**STATED EXERCISE**
Within the records that follow, find every line containing the string "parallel". Copy those lines.

**Data from robot episodes**

------------------------------------------------

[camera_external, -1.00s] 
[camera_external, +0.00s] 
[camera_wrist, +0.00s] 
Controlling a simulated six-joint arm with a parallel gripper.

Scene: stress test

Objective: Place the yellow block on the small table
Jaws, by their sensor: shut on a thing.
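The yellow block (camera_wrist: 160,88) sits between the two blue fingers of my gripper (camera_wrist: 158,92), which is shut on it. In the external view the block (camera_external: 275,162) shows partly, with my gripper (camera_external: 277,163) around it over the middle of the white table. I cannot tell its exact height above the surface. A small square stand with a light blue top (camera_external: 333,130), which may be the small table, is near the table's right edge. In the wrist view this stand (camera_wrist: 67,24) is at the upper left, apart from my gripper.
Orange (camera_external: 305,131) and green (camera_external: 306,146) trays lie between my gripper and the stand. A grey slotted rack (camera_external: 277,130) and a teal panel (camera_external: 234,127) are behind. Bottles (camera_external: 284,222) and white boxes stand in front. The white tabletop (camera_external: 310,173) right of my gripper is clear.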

------------------------------------------------

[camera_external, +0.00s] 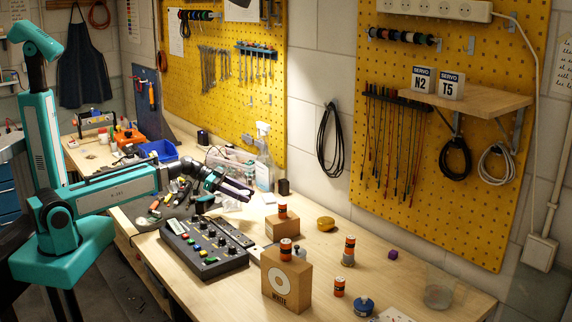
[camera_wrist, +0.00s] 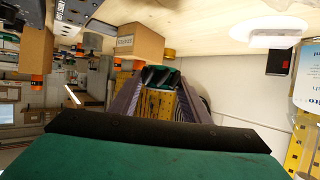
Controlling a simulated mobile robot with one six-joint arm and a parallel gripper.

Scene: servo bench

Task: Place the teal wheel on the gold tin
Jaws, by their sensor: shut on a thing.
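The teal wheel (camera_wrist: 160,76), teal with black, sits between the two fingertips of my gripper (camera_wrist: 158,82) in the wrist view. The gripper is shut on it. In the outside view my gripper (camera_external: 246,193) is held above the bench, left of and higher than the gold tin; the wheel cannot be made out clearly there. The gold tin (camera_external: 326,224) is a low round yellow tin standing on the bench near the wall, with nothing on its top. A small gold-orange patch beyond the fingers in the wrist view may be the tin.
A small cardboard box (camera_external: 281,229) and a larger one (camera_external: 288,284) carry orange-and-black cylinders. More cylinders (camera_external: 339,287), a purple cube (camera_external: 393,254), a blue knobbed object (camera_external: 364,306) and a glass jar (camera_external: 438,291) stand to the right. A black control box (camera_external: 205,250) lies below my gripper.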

------------------------------------------------

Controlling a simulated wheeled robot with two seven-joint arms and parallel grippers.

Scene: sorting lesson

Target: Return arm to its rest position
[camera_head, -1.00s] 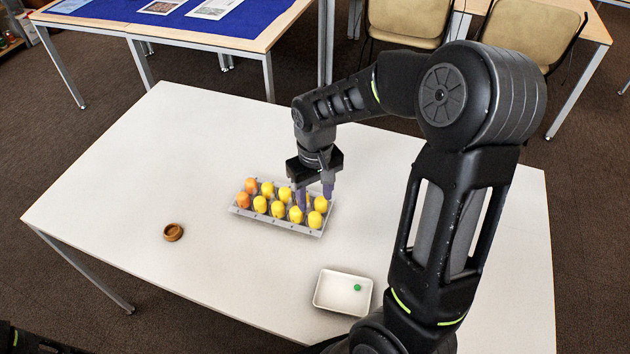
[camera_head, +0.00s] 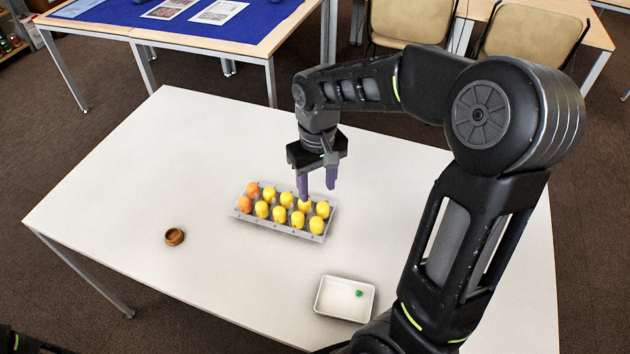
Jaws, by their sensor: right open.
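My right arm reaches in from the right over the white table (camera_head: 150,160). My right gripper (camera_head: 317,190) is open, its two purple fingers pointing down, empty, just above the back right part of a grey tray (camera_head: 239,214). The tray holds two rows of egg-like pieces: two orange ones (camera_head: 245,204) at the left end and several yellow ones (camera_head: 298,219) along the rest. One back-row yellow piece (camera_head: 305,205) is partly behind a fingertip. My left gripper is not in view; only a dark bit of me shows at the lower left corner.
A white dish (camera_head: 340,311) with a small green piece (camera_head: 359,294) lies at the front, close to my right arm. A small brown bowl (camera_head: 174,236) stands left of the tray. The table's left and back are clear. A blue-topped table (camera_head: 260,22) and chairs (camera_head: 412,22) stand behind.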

------------------------------------------------

**RESPONSE FOR THIS EXERCISE**
Controlling a simulated six-joint arm with a parallel gripper.
Controlling a simulated mobile robot with one six-joint arm and a parallel gripper.
Controlling a simulated wheeled robot with two seven-joint arms and parallel grippers.

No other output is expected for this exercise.